**INSTRUCTIONS TO FOLLOW**
Return all of the data exactly as written, without the pictures.

**STORED DATA**
● ● ● ● ● ● ●

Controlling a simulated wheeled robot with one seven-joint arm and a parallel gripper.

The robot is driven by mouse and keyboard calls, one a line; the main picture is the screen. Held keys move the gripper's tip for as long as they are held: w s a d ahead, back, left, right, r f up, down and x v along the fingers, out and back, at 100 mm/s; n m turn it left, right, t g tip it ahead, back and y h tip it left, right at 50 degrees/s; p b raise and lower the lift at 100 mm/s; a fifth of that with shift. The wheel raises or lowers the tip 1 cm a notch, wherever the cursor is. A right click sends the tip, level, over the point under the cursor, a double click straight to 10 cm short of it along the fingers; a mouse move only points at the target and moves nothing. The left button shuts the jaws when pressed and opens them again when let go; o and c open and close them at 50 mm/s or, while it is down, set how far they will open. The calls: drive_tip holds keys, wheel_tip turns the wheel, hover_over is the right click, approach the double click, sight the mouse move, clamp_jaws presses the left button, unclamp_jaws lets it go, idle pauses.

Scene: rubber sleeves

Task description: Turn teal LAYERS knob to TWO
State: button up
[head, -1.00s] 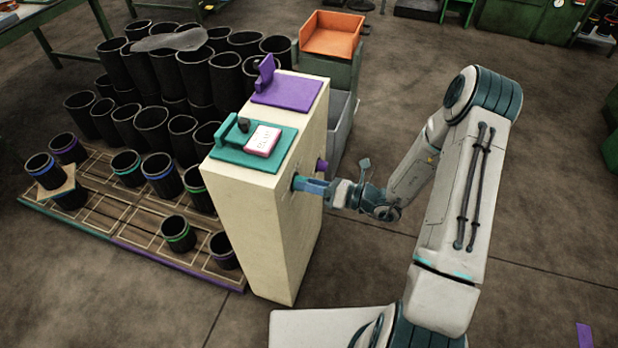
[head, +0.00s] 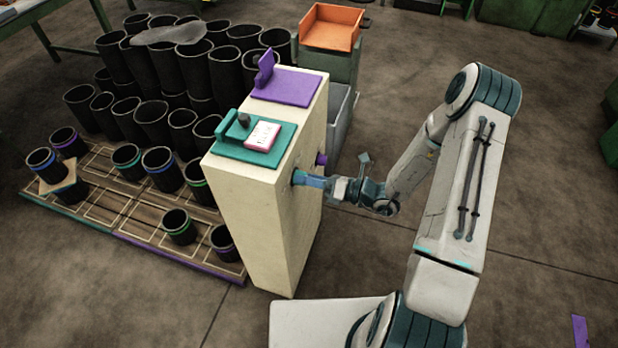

● ● ● ● ● ● ●

**RESULT FOR THIS TASK**
Controlling a simulated wheeled robot with one seven-joint arm and a parallel gripper.

The robot is driven by mouse and keyboard calls, one a line; the main picture is the screen. Held keys move the gripper's tip for as long as they are held: w s a d ahead, back, left, right, r f up, down and x v along the fingers, out and back, at 100 mm/s; n m turn it left, right, t g tip it ahead, back and y h tip it left, right at 50 degrees/s; p b raise and lower the lift at 100 mm/s; a fifth of that with shift. The wheel raises or lowers the tip 1 cm a notch, wherever the cursor is. A right click sends the tip, level, over the point under the cursor, a double click straight to 10 cm short of it along the fingers; a mouse move only points at the target and moves nothing. The left button shuts the jaws when pressed and opens them again when let go; o and c open and close them at 50 mm/s or, while it is down, set how far they will open. The calls: drive_tip holds keys, wheel_tip turns the wheel, hover_over is the right click, approach the double click, sight the mouse move, clamp_jaws presses the left button, unclamp_jaws lets it go, idle pauses.

Scene: rubber sleeves

Task description: Turn teal LAYERS knob to TWO
State: button up
[head, -1.00s] 
[head, +0.00s] 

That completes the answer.